Book: All Rise: A Judicial Memoir

Author: Dikgang Moseneke

Publisher: Pan Macmillan 

This is an extract from All rise: A judicial memoir by Dikgang Moseneke, from around the time Zuma was elected.

Just about the time Jacob Zuma was elected president of the African National Congress I celebrated my 60th birthday – I was born on December 20 – with family and a select group of friends.

In fact it was a joint birthday party, shared with Peter Vundla, whose birthday was close to mine.

I have recounted the celebratory event in My Own Liberator but it bears repeating here because of its relevance.

Peter and I both made speeches. In mine I chose to walk down memory lane up to the point I became a judge. I said I was privileged to be a judge. It was a job I had thought hard about and chose carefully, understanding that I would perform the judicial duties to the end of my working life.

Then there came the judicial mantra: ‘In my calling it is not what the ruling party wants; it is not what the delegates want; it is what is good for our people.’

I will explain the underlying ethos of what I said in a moment, but it must wait until I tell you the aftermath of this statement. The Sunday Times carried my remarks prominently the following day.
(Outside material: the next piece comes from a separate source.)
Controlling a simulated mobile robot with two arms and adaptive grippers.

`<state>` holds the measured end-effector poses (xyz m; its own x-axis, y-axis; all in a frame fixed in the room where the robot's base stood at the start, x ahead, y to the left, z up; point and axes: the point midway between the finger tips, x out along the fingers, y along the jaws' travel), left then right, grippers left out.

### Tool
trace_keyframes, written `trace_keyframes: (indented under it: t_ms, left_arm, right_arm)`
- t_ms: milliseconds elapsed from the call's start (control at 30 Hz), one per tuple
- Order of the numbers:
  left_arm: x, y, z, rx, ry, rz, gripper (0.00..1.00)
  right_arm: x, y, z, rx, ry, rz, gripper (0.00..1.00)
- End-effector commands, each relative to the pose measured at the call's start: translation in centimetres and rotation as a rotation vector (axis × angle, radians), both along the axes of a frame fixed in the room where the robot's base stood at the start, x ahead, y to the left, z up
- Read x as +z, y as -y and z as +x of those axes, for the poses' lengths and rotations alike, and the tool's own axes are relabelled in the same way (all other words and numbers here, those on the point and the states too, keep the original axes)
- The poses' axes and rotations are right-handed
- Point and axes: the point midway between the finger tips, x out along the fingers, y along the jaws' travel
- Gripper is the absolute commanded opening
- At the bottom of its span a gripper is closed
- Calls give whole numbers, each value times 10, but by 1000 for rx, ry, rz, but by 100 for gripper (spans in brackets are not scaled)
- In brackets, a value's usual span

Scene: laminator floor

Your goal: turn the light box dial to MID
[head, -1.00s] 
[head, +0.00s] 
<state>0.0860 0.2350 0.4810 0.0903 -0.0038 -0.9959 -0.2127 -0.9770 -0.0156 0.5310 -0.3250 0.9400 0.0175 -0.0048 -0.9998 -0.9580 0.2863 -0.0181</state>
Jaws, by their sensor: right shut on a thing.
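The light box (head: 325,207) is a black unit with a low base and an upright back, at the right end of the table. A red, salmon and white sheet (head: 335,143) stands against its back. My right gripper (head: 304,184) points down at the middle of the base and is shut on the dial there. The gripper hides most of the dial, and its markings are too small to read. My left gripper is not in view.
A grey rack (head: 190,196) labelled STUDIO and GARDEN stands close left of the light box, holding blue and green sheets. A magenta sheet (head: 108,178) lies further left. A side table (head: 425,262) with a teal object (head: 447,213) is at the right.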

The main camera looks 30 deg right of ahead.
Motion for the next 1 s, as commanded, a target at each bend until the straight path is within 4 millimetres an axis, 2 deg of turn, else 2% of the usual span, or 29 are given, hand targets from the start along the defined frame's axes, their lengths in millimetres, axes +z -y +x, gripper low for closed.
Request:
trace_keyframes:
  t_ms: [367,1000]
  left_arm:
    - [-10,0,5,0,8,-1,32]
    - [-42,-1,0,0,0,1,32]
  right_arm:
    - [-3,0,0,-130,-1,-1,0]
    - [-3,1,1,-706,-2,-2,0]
I pause to observe that our Constitution did not provide for the ‘recall’ of a sitting president by his own political party, or anyone for that matter. There are constitutional provisions for ending the term of a president prematurely. There are two obvious options

Pius Langa called me, asking if I would be available for a meeting with Kgalema Motlanthe, then the newly elected deputy president of the ANC, and Mathews Phosa, then treasurer-general of the ANC, at the court on the Monday morning.

The four of us knew each other quite well, so first many pleasantries were exchanged. They then pointed to the concern of some members of the ruling party who understood my statement as an interference in politics when, as a judge, I should not do so; my reference to what was good for our people, it was felt, insinuated that the ruling party did not do what was good for our people, when they were the representatives of the people.

I acknowledged that it would be unfortunate if members of the ruling elite understood me that way. I conceded that it might have been less of an issue if I had not talked about delegates at a time when the contest for power in Polokwane was so real and heated.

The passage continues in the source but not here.